At the broadest categorical level, there will be two answers to these questions. They involve two concepts of the relation of skill to the work.
The first concept, which is the default concept for this painting movement, is that all available skills should be brought to bear on the problem of making a picture. That is, all tools of depiction - anatomy, perspective, still life, landscape, lighting, color, rendering - they all go in, as subject matter permits. They are difficult skills to gain, we were once mocked for pursuing them, and they are profoundly expressive tools. Therefore the formulation and execution of the picture should use what they offer. The picture should be a heightened simulacrum of the real: the real made meaningful, the invisible truth revealed through the organization and adept depiction of life and matter.
This is a good concept, but it is not right for all artists. It is not even right for all the artists who think it is right for them.

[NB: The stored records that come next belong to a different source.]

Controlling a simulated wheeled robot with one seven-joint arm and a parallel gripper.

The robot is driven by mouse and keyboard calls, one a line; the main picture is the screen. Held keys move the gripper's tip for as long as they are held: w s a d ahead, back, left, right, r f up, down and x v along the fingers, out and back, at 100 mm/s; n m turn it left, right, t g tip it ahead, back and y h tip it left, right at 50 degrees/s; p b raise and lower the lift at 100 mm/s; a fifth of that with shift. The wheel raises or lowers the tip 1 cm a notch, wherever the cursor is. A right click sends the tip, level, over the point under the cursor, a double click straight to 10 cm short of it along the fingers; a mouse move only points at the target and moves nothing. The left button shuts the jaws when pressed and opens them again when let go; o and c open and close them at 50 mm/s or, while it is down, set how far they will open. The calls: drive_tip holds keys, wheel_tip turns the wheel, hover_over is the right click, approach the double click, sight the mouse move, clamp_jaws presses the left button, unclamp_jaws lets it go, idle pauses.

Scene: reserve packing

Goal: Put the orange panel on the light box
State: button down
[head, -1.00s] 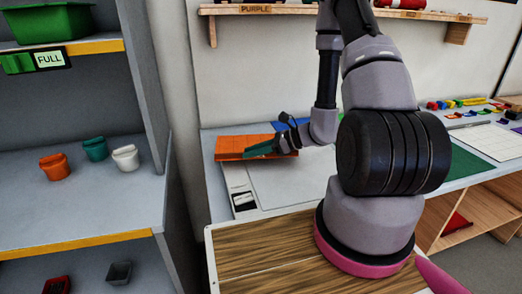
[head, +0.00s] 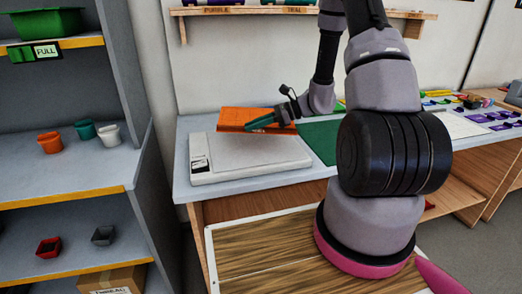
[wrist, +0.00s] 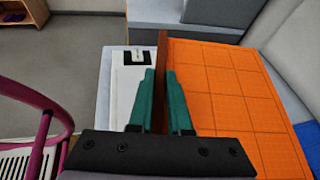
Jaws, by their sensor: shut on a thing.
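The orange panel (head: 232,118) is a flat slab with a grid of squares. My gripper (head: 262,121) has teal fingers shut on it; in the wrist view the fingers (wrist: 160,78) pinch an upright brown-orange strip along its side, and the gridded face (wrist: 225,85) spreads to the right. The light box (head: 245,158) is a flat white box on the bench, with a dark control at its left end. The panel is over its back part and hides some of it; I cannot tell whether they touch. The light box also shows in the wrist view (wrist: 128,88), left of the fingers.
A green mat (head: 321,142) lies right of the light box. Left stands a grey shelf unit (head: 60,180) with orange, teal and white cups. A wall shelf (head: 230,11) runs above the bench. Small coloured pieces lie on the bench at the far right.

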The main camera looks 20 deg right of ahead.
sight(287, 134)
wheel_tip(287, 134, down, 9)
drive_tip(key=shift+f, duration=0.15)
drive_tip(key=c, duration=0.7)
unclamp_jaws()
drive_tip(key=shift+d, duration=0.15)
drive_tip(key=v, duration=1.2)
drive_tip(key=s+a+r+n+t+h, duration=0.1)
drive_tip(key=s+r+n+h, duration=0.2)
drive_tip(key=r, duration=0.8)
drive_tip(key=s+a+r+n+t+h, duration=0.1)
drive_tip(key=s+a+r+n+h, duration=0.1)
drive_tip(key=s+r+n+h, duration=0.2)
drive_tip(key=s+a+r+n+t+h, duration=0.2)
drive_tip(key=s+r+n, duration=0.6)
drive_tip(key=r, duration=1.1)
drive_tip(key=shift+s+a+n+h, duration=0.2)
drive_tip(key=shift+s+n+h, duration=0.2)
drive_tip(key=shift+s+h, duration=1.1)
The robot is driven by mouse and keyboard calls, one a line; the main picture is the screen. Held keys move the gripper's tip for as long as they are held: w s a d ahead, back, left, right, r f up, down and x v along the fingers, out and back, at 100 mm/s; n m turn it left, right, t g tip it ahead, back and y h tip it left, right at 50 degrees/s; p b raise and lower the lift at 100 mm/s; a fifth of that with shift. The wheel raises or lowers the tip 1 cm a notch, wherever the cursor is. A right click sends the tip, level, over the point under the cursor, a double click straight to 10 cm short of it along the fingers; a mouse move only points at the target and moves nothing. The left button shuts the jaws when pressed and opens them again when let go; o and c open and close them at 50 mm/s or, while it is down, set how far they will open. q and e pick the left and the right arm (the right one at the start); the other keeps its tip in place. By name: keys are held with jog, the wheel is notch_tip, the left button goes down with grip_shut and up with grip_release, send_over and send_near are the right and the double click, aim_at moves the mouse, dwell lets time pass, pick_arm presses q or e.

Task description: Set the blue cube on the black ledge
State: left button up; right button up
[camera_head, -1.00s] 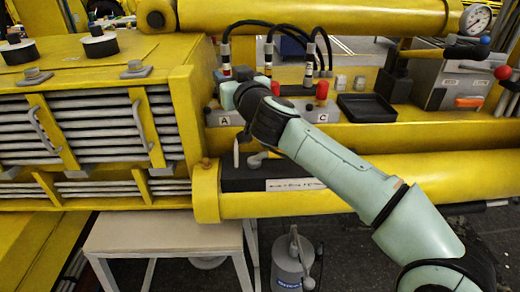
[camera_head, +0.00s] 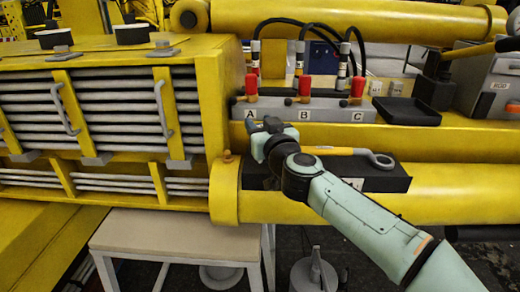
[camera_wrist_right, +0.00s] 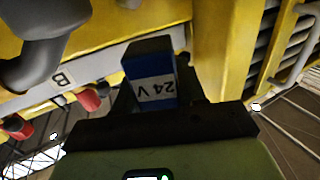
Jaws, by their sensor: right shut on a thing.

The second concept goes back to the foundation of the modernist approach to technique, its often absurd claim that its artists were trained in high technique and could paint representational masterpieces anytime they wanted... but chose not to. It is wrong to make such defensive claims for your artists, because it obscures their real virtues. But there is nothing wrong with the formulation itself. And I believe this formulation is the other broadest-level answer to the question "What do these skills serve?" Some classically trained artists are going to set down some of the tools in their toolbox. They will be informed by their knowledge but not defined by it. They will not seek a transparent or elevated epistemology, but instead will work to express a personal epistemology, deformed as it is by obsessions, tics, and emotions. They will select a subset of the available tools to express their idiosyncratic visions.
I believe that the full maturation of this painting movement will be marked by the emergence and acceptance of artists drawn to this second solution to the problem. I've had occasion to formulate this set of ideas because I wanted to explain to you why I find Felicia Forte such an exciting artist. I like her work, yes, but I also think it is exciting.
Look closely at this seemingly simple painting. It is a post-it note stuck on patterned wallpaper. It appears cartoonishly reductive. And yet two points in the image betray very sophisticated techniques: there is the keen observation of color shifts at the soft edge of the post-it's shadow, and there is the subtle, continuous variation of yellows across the curved surface of the post-it as its angle relative to its light source varies. These passages assert, in a sense, the authority of the rest: the background that is indeed as simple as it looks, the square-within-a-square composition, the playful color scheme. The passages vouch for the intentionality of the rest. They tell us that someone who was capable of this chose that as well; and therefore we may take that as meaningful. The artist was not at war with her technique. Her technique served her consciousness.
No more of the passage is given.